Thursday, 27 August 2009

Ostrale 09





Have had some time to reflect on participation in the 'Ostrale 09' in Dresden and also on some of the other work featured in the show. For example the photography (of which there was a fair bit) was a mixture of what might be expected in a German dominated exhibition and work that very definitely isn't at all related to the 'Dusseldorf' school. I am posting a few examples but as I can never work out how they get ordered on the blog you may have to work out what's what for yourself!

I guess Goran Gnaudschun's portraits might have been what was expected - their frontality, naturalism and formality is evident but they also had a wistfulness to them. Ingo Wilhelm's black and white portraits shot from outside the windows of public transport were especially moving. Sven Alexander Heine had experimented with photo emulsion on concrete but I felt the images themselves were insufficiently strong to carry the metaphorical weight of the form. I very much liked Astrid Korntheuer's inkjet prints of forest and fields - but then it's not surprising as they were in territory similar to that I want to work!

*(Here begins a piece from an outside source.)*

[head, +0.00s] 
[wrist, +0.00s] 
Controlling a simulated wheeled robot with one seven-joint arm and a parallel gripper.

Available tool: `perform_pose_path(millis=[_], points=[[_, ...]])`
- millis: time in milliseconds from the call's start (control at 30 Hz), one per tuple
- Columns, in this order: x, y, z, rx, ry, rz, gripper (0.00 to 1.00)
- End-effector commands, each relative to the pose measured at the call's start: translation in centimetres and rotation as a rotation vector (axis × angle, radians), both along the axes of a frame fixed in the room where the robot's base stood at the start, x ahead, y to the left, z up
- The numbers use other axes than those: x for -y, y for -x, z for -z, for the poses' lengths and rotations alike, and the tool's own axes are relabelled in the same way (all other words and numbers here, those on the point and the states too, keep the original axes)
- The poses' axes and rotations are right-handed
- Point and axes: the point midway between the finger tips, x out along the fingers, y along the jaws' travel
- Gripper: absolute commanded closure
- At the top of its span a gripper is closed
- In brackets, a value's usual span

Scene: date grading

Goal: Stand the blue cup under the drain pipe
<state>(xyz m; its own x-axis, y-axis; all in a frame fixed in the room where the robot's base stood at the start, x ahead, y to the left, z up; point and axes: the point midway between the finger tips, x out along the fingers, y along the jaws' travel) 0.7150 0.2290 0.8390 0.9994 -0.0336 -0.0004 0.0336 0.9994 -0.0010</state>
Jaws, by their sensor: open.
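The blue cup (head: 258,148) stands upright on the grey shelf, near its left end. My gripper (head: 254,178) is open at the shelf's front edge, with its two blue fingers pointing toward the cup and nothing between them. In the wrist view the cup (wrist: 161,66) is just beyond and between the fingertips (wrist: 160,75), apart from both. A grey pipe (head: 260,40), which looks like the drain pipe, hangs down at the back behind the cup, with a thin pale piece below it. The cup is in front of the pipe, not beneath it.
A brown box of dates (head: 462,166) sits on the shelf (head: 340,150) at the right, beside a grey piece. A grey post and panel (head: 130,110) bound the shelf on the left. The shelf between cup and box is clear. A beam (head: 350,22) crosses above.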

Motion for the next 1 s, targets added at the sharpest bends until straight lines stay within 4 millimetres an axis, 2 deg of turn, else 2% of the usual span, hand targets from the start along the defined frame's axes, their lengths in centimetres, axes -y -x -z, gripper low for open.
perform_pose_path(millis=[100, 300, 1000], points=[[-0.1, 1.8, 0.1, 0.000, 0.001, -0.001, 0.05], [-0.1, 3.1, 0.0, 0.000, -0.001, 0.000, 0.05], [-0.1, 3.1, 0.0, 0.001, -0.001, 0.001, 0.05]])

Back to some kind of normality...


It's been a hectic few weeks that culminated in my wife's exhibition opening at the City Gallery in Leicester earlier in the week. I'm now off to my studio on what is pretty much the first quiet, uninterrupted day for nearly a month! I have quite a lot of catching up to do on a number of fronts...the painting activity is underway and quite a few canvasses require resolution before I start in seriously on some new work loosely based around an imagined garden that will be mainly conducted on a large scale. On the photography front I want to experiment further with the ideas I am kicking around for my major project for the second year of the Masters and that will mean more visits to site and more research of a detailed kind into the relevant flora in the area under consideration. I'm planning to merge several images into one another, with the scale of the various natural matter oscillating wildly on the picture surface and then print them a larger scale. A first effort - purely for initial interest - is posted here.

Friday, 21 August 2009

Back Home


from travels across Germany - its a big country when you travel from the western border with Luxembourg to the eastern boarder with the Czech republic! Still we visited both Weimar and Dresden that (apart from Berlin) are my first forays into the old east. Both of them in their own way very beautiful cities. The show in Dresden was fascinating - a mix of ultra professional and student shindig - and all taking place in the old slaughterhouse buildings (as immortalised by Kurt Vonnegut in Slaughterhouse 5). My work got a small room in the Direktoren Villa to itself and I was pleased with it! See the photo...the rooms had been left pretty much as they were creating an interesting tension between the marks on the canvas, deliberated but seemingly random and those on the 'distressed' walls, random but now seemingly deliberate! I'd taken a last minute decision (chicken maybe?) to show paintings rather than photos and/or manipulated digital works but in the context (of over 130 artists exhibiting) where there was a predominance of such work I was glad I had. In fact I am increasingly worried that the photography 'experiment' is proving to be a bridge too far for me in terms of my passion for the handmade. But maybe I can (as my friend Simon hinted at recently) bring the two closer together over the coming months?